Despite increasing interest, visualization tools still have a fairly high learning curve, Morfill said, hindering them from being ubiquitous.

“Much like data mining, there has been a promise that we will get all these useful nuggets of information and all this insight. Yet, it has not gained mass market appeal – data visualization is like that,” Morfill said.

Although MacDonald might argue there are many early adopters of data visualization tools, and that it is moving into the mainstream, he does note that a lot of people are quite happy with basic pie charts and spreadsheets.

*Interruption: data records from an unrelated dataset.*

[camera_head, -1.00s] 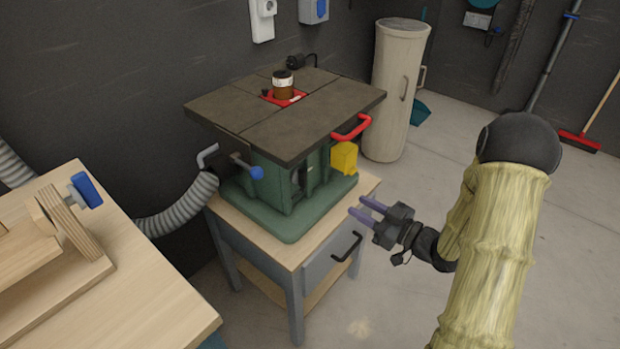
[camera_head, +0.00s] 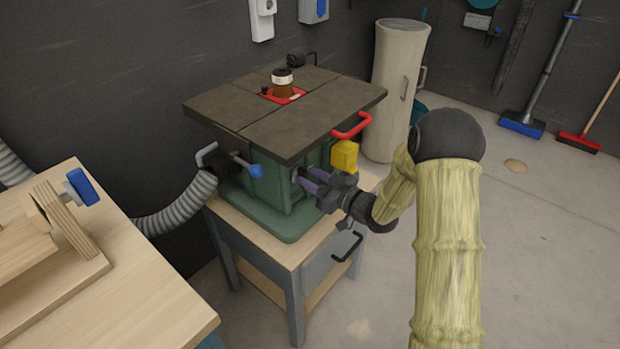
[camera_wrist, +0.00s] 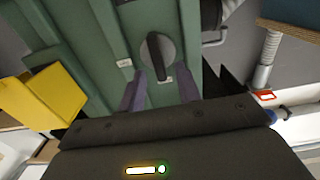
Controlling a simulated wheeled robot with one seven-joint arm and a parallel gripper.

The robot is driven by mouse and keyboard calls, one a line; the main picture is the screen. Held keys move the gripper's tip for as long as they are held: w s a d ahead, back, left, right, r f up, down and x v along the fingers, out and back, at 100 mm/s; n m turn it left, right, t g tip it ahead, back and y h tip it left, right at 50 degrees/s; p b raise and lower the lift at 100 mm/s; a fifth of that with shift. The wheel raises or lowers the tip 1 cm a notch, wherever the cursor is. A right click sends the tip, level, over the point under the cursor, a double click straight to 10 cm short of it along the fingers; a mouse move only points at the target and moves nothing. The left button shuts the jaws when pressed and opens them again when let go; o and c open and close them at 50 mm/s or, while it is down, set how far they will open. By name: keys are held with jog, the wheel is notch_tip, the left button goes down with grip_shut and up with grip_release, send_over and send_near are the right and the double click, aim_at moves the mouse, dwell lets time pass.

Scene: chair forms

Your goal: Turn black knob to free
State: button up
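The black knob (camera_wrist: 157,55) sits on the green front of the machine, between two small labels, in the wrist view. Its raised grip bar runs roughly along the picture's vertical. In the head view the knob is hidden or too small to make out by my fingers. The green machine (camera_head: 258,190) stands on a wooden-topped stand. My gripper (camera_wrist: 160,88) is open, its two purple fingers apart, with the knob just beyond and between the fingertips. It also shows in the head view (camera_head: 298,177), close to the machine's front. I see no clear contact with the knob.
A yellow box (camera_head: 345,156) and a red handle (camera_head: 352,127) are close to my gripper. A blue-knobbed lever (camera_head: 247,167) sticks out at left. The dark tabletop (camera_head: 320,108) overhangs the machine's front. A wooden workbench (camera_head: 150,290) stands at lower left.

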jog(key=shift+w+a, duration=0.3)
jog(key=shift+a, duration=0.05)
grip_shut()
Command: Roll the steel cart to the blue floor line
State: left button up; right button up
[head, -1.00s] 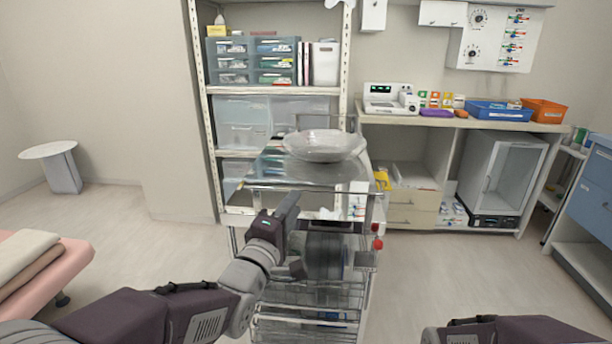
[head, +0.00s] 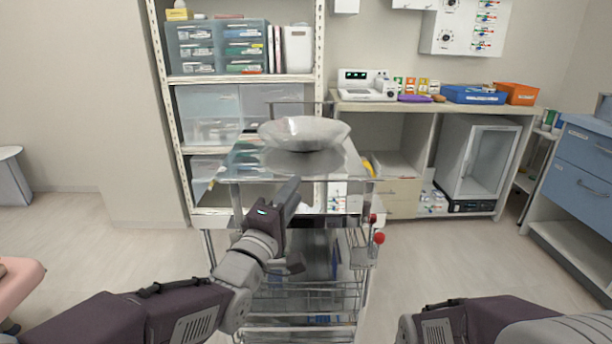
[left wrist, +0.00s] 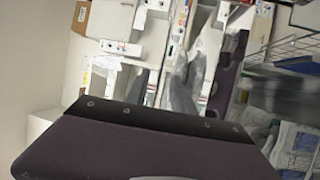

“There are some pretty nifty tools out there for doing things,” he said. “You can plot five different points. They don’t necessarily use the same scale, but it allows you at a glance – you plot a point on each axis – and it gives you a picture of what is happening.”

One of the things Antarctica hit its head on was 3D. Bray said the company had been sure it was the way to go. “It should work. There are millions playing video games everyday, and you’d think there was a place for 3D in business data, but boy, it doesn’t seem to take flight.”

A lack of visualization is more likely to hit the senior manager than the employee on the floor, who is gaining good information from reports. The senior manager doesn’t want to be worried about inventory counts on hand; they need a bigger picture of the enterprise as a whole.

“When you’re trying to take a really big picture combining a lot of sources, it’s hard to see how you can do that really effectively at all without a visual interface,” Bray said.

Buxton said data visualization might be suffering from the next-big-thing syndrome. “Basically, the market for PCs and standard applications is saturated. So everybody’s looking for the next big thing.”

He cautioned that “data visualization” is quickly becoming a buzzword, which would make it as meaningless as “user friendly.”